* Task requirements: Transcribe the material in full. Nothing should differ except that the pictures are left out.

* Data for this task:
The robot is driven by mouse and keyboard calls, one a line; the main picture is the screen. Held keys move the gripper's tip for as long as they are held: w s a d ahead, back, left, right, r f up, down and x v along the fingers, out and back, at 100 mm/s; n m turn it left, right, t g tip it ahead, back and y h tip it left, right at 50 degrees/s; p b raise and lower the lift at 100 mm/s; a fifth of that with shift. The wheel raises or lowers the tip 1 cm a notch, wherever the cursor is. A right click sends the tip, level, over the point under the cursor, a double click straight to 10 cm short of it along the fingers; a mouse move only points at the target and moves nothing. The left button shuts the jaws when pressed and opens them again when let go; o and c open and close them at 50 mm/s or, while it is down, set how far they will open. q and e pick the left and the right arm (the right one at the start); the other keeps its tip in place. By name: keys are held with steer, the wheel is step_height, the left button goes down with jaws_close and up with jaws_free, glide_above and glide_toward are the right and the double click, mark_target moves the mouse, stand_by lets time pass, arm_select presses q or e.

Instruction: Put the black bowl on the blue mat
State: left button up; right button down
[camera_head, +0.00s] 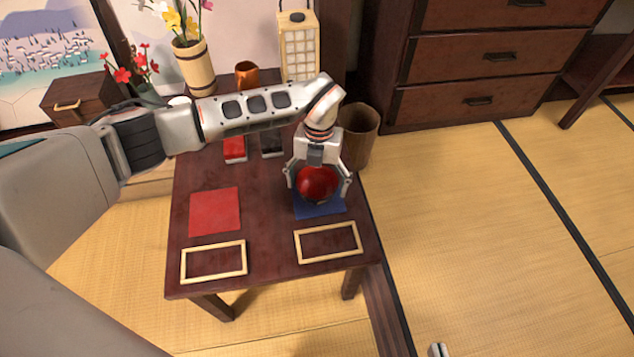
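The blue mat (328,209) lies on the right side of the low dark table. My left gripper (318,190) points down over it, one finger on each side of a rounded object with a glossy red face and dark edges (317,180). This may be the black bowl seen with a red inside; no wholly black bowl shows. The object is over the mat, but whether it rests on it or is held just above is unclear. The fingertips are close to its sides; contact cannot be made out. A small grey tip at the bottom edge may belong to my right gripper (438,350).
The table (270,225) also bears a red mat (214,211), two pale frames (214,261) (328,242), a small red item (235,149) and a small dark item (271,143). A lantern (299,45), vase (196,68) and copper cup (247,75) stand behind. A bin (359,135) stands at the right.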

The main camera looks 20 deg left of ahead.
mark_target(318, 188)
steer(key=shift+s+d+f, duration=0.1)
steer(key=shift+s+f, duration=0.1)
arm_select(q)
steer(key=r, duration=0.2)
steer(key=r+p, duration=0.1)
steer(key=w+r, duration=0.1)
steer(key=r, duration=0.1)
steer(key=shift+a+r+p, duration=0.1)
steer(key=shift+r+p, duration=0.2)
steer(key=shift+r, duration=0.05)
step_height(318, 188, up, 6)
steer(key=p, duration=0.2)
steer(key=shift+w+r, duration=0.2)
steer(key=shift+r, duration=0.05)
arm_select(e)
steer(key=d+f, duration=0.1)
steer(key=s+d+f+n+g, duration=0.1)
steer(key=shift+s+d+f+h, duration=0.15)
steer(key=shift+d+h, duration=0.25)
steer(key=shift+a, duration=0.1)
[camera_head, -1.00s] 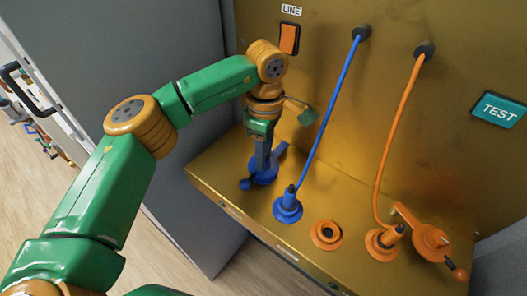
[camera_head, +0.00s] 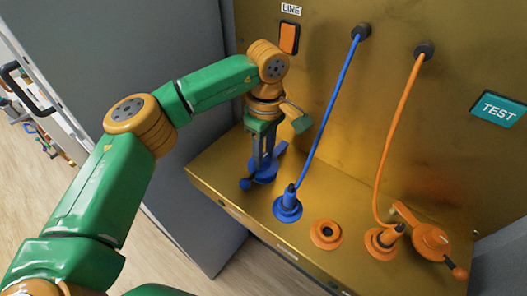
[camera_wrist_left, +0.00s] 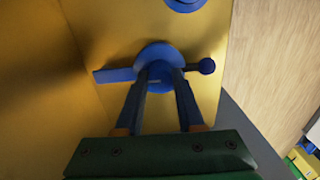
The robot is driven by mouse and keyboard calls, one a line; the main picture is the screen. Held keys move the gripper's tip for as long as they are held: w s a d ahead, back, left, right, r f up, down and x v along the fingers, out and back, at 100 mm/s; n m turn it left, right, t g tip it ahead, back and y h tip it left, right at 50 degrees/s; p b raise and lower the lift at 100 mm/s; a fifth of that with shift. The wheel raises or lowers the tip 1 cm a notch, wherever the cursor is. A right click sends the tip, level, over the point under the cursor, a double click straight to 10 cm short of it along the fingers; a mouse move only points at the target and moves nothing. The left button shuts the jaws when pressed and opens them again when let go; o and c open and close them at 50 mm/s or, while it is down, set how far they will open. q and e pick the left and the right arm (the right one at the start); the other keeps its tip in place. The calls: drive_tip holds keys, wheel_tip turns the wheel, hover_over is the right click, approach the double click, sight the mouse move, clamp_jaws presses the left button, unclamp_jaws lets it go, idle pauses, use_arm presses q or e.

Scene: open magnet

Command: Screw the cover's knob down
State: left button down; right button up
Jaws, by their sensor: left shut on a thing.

* Right answer:
The robot is driven by mouse and keyboard calls, one a line; the main picture is the screen. Held keys move the gripper's tip for as long as they are held: w s a d ahead, back, left, right, r f up, down and x v along the fingers, out and back, at 100 mm/s; n m turn it left, right, t g tip it ahead, back and y h tip it left, right at 50 degrees/s; p b raise and lower the lift at 100 mm/s; a fifth of that with shift. The wheel raises or lowers the tip 1 cm a notch, wherever the cursor is. A right click sends the tip, level, over the point under the cursor, a double click straight to 10 cm short of it along the fingers; a mouse move only points at the target and moves nothing. The left button shuts the jaws when pressed and opens them again when let go; o and c open and close them at 50 mm/s or, while it is down, set how far they will open. q and e pick the left and the right arm (the right one at the start); the other keeps its tip in place. By name: keys are held with steer, the wheel is step_height, the left button goes down with jaws_close and up with jaws_free, glide_above and glide_toward are the right and the double click, mark_target moves the mouse, stand_by lets time pass, arm_select presses q or e.

Instruction: Put the black bowl on the blue mat
State: left button up; right button down
[camera_head, +0.00s] 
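The blue mat (328,209) lies on the right side of the low dark table. My left gripper (318,190) points down over it, one finger on each side of a rounded object with a glossy red face and dark edges (317,180). This may be the black bowl seen with a red inside; no wholly black bowl shows. The object is over the mat, but whether it rests on it or is held just above is unclear. The fingertips are close to its sides; contact cannot be made out. A small grey tip at the bottom edge may belong to my right gripper (438,350).
The table (270,225) also bears a red mat (214,211), two pale frames (214,261) (328,242), a small red item (235,149) and a small dark item (271,143). A lantern (299,45), vase (196,68) and copper cup (247,75) stand behind. A bin (359,135) stands at the right.

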The main camera looks 20 deg left of ahead.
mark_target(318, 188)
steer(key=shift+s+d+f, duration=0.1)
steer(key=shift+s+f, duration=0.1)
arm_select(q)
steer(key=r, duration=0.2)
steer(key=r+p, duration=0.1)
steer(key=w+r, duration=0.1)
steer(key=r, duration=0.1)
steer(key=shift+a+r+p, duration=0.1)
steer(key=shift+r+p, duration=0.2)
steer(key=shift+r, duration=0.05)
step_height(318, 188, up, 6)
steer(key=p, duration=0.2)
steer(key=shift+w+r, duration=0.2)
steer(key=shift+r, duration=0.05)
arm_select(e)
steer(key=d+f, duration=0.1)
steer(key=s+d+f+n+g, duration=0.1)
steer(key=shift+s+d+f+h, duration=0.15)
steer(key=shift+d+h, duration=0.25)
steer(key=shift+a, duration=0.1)
[camera_head, -1.00s] 
[camera_head, +0.00s] 
[camera_wrist_left, +0.00s] 
The robot is driven by mouse and keyboard calls, one a line; the main picture is the screen. Held keys move the gripper's tip for as long as they are held: w s a d ahead, back, left, right, r f up, down and x v along the fingers, out and back, at 100 mm/s; n m turn it left, right, t g tip it ahead, back and y h tip it left, right at 50 degrees/s; p b raise and lower the lift at 100 mm/s; a fifth of that with shift. The wheel raises or lowers the tip 1 cm a notch, wherever the cursor is. A right click sends the tip, level, over the point under the cursor, a double click straight to 10 cm short of it along the fingers; a mouse move only points at the target and moves nothing. The left button shuts the jaws when pressed and opens them again when let go; o and c open and close them at 50 mm/s or, while it is down, set how far they will open. q and e pick the left and the right arm (the right one at the start); the other keeps its tip in place. The calls: drive_tip holds keys, wheel_tip turns the wheel, hover_over is the right click, approach the double click, sight the mouse move, clamp_jaws presses the left button, unclamp_jaws lets it go, idle pauses, use_arm presses q or e.

Scene: open magnet

Command: Screw the cover's knob down
State: left button down; right button up
Jaws, by their sensor: left shut on a thing.

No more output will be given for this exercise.